— A block of data —
------

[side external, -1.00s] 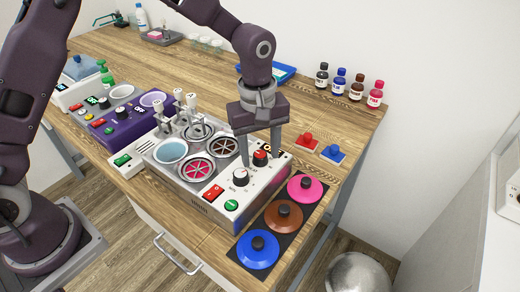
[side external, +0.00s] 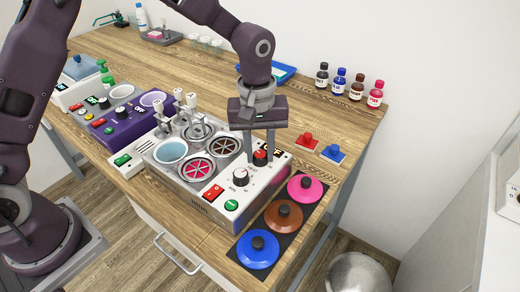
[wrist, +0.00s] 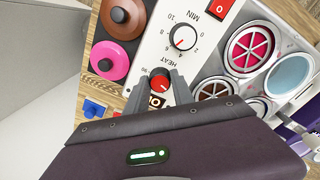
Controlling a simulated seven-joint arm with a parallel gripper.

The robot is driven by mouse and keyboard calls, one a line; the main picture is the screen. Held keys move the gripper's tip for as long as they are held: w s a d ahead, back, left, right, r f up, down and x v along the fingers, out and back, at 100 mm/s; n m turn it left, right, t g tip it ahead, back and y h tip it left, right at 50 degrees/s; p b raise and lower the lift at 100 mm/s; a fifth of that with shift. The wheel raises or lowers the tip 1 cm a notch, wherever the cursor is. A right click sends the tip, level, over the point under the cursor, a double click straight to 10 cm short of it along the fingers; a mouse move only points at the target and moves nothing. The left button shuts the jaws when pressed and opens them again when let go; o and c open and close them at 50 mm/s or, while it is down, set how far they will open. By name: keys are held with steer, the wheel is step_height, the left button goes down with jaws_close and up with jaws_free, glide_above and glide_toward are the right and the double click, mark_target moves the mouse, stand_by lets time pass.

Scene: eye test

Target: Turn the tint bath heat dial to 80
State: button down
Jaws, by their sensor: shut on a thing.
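The tint bath (side external: 210,207) is a pale unit with several round wells, one of them holding pale blue liquid. Its heat dial (side external: 260,158) is a black knob with a red top at the panel's far right. My gripper (side external: 260,150) points down with its fingers closed on both sides of this dial. The fingers hide most of the scale, and I cannot read the setting.
The MIN dial (side external: 240,177), a red switch (side external: 212,192) and a green button (side external: 231,205) share the panel. Pink (side external: 306,188), brown (side external: 284,215) and blue (side external: 258,251) lids lie to the right. A purple unit (side external: 125,128) stands left. Several bottles (side external: 340,80) stand behind.

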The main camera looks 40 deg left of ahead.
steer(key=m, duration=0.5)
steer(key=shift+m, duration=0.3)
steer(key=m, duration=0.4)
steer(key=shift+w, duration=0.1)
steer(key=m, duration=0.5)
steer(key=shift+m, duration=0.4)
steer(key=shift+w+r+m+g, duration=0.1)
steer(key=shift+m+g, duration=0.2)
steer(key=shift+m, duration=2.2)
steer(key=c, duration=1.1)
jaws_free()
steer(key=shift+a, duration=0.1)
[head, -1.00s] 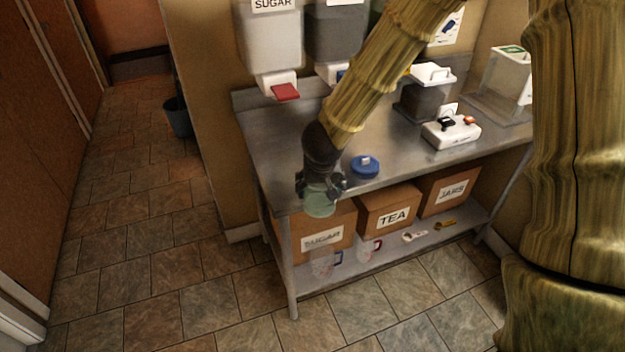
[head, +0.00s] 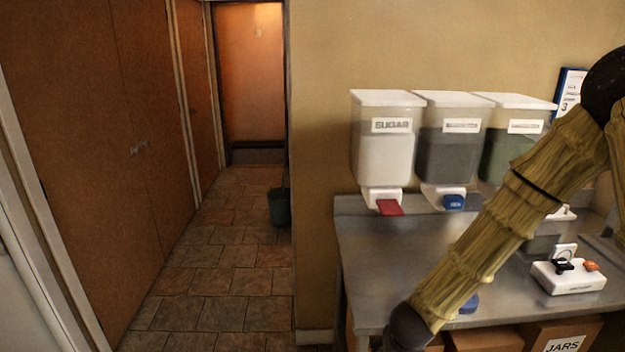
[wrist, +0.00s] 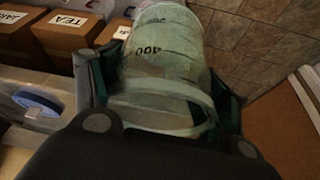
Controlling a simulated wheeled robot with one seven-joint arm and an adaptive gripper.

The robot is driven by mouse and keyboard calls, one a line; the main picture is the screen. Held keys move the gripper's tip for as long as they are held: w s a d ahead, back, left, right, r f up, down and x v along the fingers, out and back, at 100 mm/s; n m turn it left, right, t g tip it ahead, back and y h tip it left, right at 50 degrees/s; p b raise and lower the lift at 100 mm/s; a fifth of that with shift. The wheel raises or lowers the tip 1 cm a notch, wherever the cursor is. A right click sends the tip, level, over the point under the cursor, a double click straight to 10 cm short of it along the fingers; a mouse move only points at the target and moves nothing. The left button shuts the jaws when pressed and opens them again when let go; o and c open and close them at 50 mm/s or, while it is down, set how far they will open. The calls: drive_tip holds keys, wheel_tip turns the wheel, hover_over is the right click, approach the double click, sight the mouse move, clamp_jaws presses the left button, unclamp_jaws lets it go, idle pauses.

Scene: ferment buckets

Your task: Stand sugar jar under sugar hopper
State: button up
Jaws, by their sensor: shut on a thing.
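The sugar hopper (head: 384,145) hangs on the wall, labelled SUGAR, white inside, with a red lever (head: 390,207) at its spout. In the wrist view my gripper (wrist: 160,95) is shut around a clear, greenish jar (wrist: 165,55) with a "400" mark, its fingers on both sides. I take this to be the sugar jar; it looks empty. In the head view my wrist is at the bottom edge, in front of the steel bench, and the gripper and jar are out of that frame. The jar is apart from the hopper.
Two more hoppers, dark grey (head: 450,145) and green (head: 510,150), hang to the right. The steel bench (head: 385,255) is clear below the sugar hopper. A white device (head: 568,277) stands on its right. A blue lid (head: 469,304) is partly behind my arm. Boxes (wrist: 72,25) sit underneath.

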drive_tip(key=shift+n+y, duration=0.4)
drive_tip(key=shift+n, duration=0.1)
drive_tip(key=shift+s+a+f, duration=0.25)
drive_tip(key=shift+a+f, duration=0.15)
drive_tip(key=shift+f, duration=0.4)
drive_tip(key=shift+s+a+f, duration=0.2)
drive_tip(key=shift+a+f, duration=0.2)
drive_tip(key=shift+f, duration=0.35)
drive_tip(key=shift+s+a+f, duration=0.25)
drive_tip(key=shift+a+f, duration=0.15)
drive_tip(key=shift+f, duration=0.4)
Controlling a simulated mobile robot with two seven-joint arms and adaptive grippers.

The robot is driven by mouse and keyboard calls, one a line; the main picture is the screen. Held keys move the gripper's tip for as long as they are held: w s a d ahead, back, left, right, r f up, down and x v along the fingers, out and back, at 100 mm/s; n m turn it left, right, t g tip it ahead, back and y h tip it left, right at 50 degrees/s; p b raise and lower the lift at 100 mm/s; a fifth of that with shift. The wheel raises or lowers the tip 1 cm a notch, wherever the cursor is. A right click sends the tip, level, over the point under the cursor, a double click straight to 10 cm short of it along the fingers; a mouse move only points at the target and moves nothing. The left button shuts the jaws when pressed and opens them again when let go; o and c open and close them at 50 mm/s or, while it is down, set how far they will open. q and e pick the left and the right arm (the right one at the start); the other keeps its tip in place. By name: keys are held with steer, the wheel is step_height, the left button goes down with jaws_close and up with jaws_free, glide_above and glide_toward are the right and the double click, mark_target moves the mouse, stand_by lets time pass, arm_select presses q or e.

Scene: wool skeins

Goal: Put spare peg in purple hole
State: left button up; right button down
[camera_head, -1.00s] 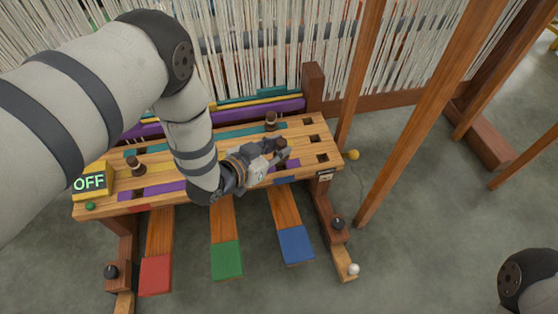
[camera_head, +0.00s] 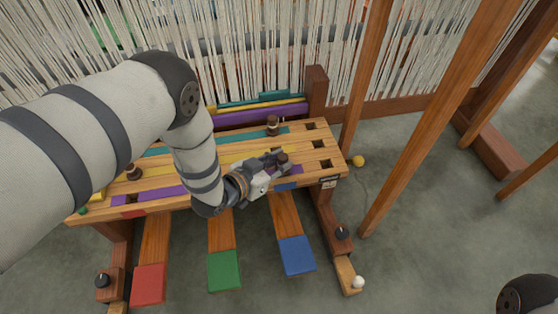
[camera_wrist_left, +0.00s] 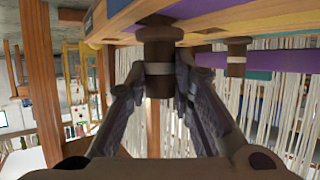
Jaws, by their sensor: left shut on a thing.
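My left gripper (camera_head: 277,163) is shut on a dark brown peg (camera_head: 284,157) at the right part of the wooden board (camera_head: 215,168). In the left wrist view the held peg (camera_wrist_left: 159,50), with a pale band, stands between the fingertips (camera_wrist_left: 158,82). Its wide end is close to the board; I cannot tell if it sits in a hole. A purple strip (camera_head: 297,170) runs beside the gripper, and dark square holes (camera_head: 326,163) line the board's right end. One banded peg (camera_head: 272,125) stands on the teal strip, another (camera_head: 134,172) at the left on the yellow strip.
Red (camera_head: 149,284), green (camera_head: 224,270) and blue (camera_head: 297,255) pedals stick out in front below the board. White hanging threads (camera_head: 270,50) stand behind it. Wooden posts (camera_head: 430,110) rise at the right. My left arm hides the board's left middle.

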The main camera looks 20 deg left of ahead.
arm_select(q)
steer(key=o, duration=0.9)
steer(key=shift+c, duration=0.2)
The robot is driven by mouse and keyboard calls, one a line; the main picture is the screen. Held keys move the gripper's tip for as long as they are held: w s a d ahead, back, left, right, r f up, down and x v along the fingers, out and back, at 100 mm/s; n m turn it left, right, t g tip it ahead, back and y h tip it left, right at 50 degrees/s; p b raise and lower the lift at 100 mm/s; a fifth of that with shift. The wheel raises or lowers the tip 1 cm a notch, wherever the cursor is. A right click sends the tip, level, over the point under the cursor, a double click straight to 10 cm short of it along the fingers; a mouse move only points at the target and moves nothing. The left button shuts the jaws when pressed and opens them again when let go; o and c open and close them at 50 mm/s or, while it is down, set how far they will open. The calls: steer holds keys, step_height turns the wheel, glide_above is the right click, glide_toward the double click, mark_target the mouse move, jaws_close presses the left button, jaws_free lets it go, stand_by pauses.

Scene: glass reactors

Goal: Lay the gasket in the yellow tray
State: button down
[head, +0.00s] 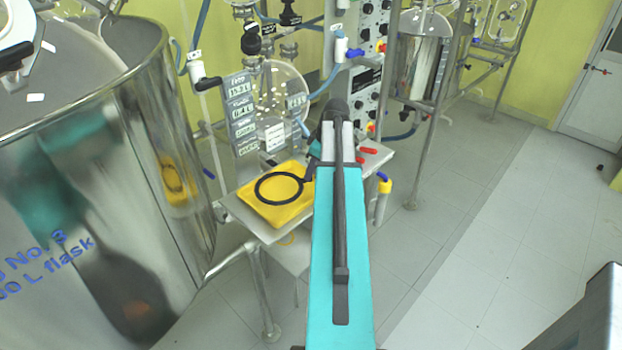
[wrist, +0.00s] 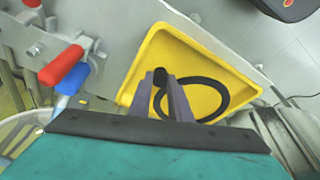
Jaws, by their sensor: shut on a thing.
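The gasket is a thin black ring (head: 280,203) with its outline over the yellow tray in the head view. It also shows in the wrist view (wrist: 227,97). My gripper (wrist: 165,80) is shut on the near-left edge of the gasket in the wrist view. The yellow tray (head: 291,213) is a shallow square tray on a metal shelf, and its raised rim shows in the wrist view (wrist: 150,52). The gasket appears within the tray's outline, roughly flat. I cannot tell whether it touches the tray floor. In the head view my arm hides most of my gripper.
A large steel vessel (head: 95,170) stands close on the left. A glass reactor (head: 280,92) and label panel (head: 240,110) stand behind the tray. Red-handled (wrist: 63,66) and blue-handled (wrist: 73,79) valves sit left of the fingers. Open floor (head: 470,220) lies right.

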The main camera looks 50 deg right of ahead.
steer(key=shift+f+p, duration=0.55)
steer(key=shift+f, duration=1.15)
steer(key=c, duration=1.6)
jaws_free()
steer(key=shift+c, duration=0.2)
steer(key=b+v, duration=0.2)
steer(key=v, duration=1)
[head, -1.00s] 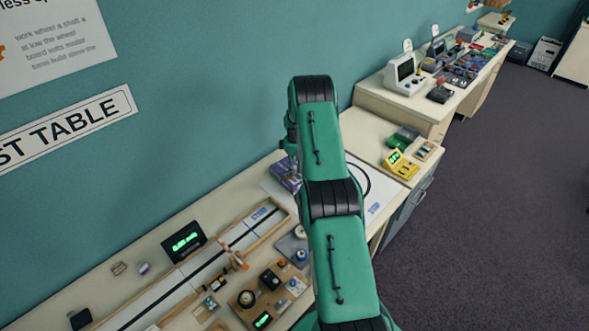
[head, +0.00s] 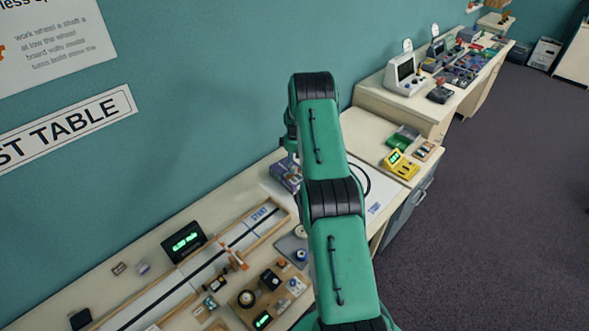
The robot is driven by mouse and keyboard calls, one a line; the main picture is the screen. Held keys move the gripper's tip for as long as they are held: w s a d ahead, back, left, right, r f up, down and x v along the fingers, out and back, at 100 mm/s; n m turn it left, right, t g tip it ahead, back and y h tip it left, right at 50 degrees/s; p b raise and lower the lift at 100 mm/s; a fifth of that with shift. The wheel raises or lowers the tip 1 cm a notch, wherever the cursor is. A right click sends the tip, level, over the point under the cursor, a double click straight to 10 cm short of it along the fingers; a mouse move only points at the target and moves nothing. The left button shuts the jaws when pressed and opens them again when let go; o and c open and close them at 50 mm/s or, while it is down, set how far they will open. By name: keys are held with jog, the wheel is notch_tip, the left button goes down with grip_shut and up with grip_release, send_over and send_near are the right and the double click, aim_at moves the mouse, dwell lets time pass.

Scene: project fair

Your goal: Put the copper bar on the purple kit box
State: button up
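A purple kit box (head: 286,177) lies on the table, left of my green arm, which covers part of it. The end of my arm, with what shows of my gripper (head: 291,148), is just above the box's far side in the picture. The fingers are too small and too hidden to tell whether they are open or hold anything. I cannot make out the copper bar; it may be hidden behind my arm or gripper.
A wooden-edged track (head: 190,285), a dark green-lit display (head: 184,242) and several small parts crowd the near table. A white sheet (head: 382,190) lies right of my arm. A yellow meter (head: 401,165) and a green item (head: 403,137) stand beyond it.

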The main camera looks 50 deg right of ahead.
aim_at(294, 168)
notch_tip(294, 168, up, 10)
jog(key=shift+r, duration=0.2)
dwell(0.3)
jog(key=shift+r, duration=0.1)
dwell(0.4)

------

Return all lines with the word "Controlling" in them.

Controlling a simulated seven-joint arm with a parallel gripper.
Controlling a simulated wheeled robot with one seven-joint arm and an adaptive gripper.
Controlling a simulated mobile robot with two seven-joint arms and adaptive grippers.

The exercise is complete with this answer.